Kazoo-Couch - 2600Hz Docs

Database DesignCopied

Created by Darren Schreiber on May 13, 2012

Perform a Google search for “NoSQL vs. SQL”, “CouchDB vs. MongoDB”, “MySQL vs. CouchDB” and other such similar comparisons and you’ll get a slew of results, most of which will contradict each other. Let’s be clear: we looked at and IMPLEMENTED prototypes of each and every one of these before making our decisions, so that we could decide with a level, non-biased, informed result. The winner was Couch.

We had a bunch of simple requirements based on our past experiences:

We need to be able to upgrade the database schema without taking down the database. This directly relates to our goal: phones can never go down - not for maintenance, configuration changes or upgrades.
We need to be able to scale to large numbers of endpoints. This most likely would happen over distributed systems, so automatic sharding (segmenting) was a must, with re-balancing near after.
We need to be able to query data in changing ways - reports, CDRs, configurations will likely need to be retrieved and displayed in varying manners as we grow.
We need to fit on small and large equipment comfortably (from memory to disk space)
We need an easy way for people to access the raw data to look for errors or make direct modifications
We need something that’s easy to install and get up and running
We need something that’s resilient in the event of a failure (both in terms of software and hardware)
We need something that includes many-master writes and replication
We need something that’s easy to backup
We need something that’s easy to cluster
We need something that’s easy to replicate data with, for both backups and splitting of data

We were OK with:

Eventual consistency (i.e. a configuration change on a phone might take a few seconds to propagate to all nodes)
Nodes going offline randomly
The requirement of more then a few servers (most people are used to putting a PBX on one server only)
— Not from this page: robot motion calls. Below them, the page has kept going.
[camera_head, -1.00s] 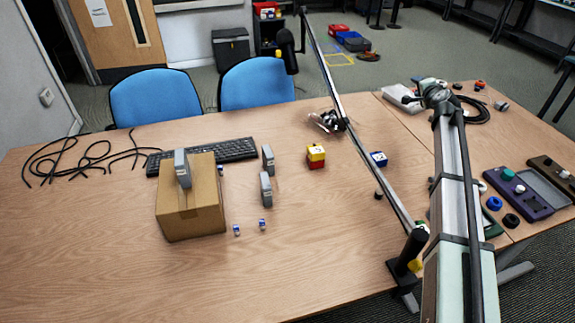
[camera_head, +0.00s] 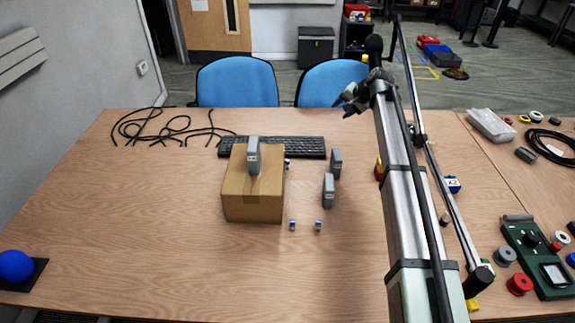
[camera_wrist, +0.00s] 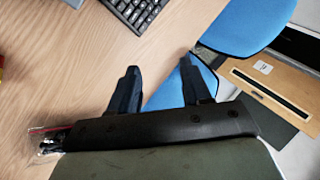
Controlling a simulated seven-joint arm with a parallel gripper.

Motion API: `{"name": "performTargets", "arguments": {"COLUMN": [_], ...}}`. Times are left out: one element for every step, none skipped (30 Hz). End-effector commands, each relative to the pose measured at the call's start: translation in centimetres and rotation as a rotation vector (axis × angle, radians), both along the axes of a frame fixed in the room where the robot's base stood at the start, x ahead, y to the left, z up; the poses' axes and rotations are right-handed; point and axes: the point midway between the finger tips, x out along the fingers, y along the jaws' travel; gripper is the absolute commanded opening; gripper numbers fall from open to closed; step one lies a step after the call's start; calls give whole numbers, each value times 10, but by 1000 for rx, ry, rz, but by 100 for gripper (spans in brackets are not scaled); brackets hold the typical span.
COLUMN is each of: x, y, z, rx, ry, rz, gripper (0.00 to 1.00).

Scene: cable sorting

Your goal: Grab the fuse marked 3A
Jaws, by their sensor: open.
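Several small white-and-blue cylinders that look like fuses are in the head view. No marking is readable, so I cannot tell which is 3A. My gripper (camera_head: 352,97) is raised near the table's far edge, apart from them. In the wrist view my gripper (camera_wrist: 160,82) is open and empty.
A keyboard (camera_head: 285,147) lies behind the box, with loose black cables (camera_head: 165,127) to its left. A blue ball (camera_head: 15,266) sits at the front left. A green device (camera_head: 540,262) and spools are at right. The front middle of the table (camera_head: 180,270) is clear.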

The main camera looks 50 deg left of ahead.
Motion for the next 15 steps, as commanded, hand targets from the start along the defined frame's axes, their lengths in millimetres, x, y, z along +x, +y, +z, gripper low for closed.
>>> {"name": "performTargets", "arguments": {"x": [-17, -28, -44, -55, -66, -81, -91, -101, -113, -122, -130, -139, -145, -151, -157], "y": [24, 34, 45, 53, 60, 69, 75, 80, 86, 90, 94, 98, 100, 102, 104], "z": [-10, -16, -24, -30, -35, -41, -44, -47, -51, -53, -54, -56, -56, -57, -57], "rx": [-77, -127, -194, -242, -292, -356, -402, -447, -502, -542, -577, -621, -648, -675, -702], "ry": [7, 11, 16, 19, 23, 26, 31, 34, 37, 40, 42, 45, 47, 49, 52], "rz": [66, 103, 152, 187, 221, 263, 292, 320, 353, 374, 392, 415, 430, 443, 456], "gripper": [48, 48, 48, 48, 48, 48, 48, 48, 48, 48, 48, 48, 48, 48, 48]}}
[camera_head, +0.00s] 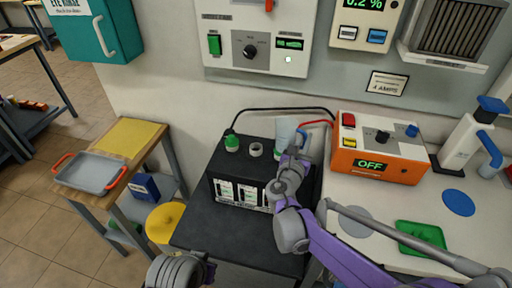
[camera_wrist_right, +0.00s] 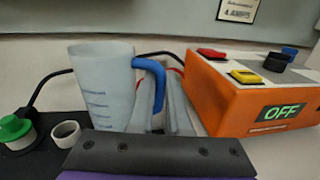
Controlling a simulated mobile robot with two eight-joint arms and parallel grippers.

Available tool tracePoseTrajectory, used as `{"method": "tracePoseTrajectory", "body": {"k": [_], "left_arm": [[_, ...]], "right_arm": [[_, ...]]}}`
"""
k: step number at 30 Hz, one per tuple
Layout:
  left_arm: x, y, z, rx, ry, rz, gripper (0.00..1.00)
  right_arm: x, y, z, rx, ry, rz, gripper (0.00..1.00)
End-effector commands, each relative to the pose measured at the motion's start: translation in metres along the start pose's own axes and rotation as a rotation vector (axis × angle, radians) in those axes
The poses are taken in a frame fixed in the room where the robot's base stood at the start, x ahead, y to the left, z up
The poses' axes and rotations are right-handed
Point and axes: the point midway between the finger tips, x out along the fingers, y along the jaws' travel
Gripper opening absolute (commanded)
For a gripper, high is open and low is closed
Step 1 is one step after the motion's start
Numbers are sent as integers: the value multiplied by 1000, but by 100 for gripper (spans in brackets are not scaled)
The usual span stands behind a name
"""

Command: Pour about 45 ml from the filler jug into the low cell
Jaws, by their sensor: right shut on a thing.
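The filler jug (camera_head: 285,130) is translucent pale blue with a blue handle and stands about upright over the right back of the black battery (camera_head: 262,171). In the right wrist view the jug (camera_wrist_right: 103,85) shows graduation marks; its liquid level is unclear. My right gripper (camera_head: 296,150) is shut on the jug's handle (camera_wrist_right: 153,78). The battery's front has several cell windows (camera_head: 246,194), too small to read. On top are a green cap (camera_head: 232,143) and, right of it, an open pale filler ring (camera_head: 255,149), left of the jug. My left gripper's fingers are not visible.
An orange charger (camera_head: 382,148) reading OFF stands close right of the jug, with black and red cables nearby. A white bottle (camera_head: 461,143) and a green tray (camera_head: 421,237) are farther right. A grey tray (camera_head: 91,173) sits on the left side table.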

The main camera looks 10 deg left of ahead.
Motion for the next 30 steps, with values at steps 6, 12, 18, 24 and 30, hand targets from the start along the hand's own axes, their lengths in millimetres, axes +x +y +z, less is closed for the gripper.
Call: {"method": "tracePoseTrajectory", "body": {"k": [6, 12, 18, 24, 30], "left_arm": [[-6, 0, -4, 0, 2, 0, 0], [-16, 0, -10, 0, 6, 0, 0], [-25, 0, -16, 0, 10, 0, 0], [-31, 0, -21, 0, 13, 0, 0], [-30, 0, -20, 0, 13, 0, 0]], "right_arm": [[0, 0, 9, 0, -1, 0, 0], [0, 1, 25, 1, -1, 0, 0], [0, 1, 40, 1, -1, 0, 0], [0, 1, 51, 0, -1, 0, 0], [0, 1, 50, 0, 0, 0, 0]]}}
MySQL was ruled out pretty quickly on #1, #5 and #8 (as it’s not with sharding and on disk). In addition, to achieve #5, #6 we would need third-party GUI tools most likely.

MongoDB fit almost all these items but, at the time, didn’t have sharding or multi-master replication. But BigCouch, which allows CouchDB to be used with sharding and other items, was the clear winner. It had all the items listed above.

Schema-lessCopied

blue.box confirmed that the structure of our data was dynamic enough that updates occurred with some regularity; it also reconfirmed the pain caused by upgrading the schema of tables in a relational database. With CouchDB, the concept of a schema (if any) is a purely application-level enforcement. Flexible, easily-read JSON objects comprise CouchDB documents; views utilizing map-reduce routines break down the collection of documents into targeted representations of your data. For instance, each device has a section for SIP credentials. These credentials are aggregated from all devices in all accounts to a SIP credentials database, which has a view that extracts the salient data, which is then queried by the Registrar WhApp to verify a registering device’s credentials. An additional benefit is that, since you can host your data, you can augment the documents with your own custom data (perhaps provided and consumed by your custom REST client that interfaces with Crossbar) without losing the functionality of the WhApps we and others provide.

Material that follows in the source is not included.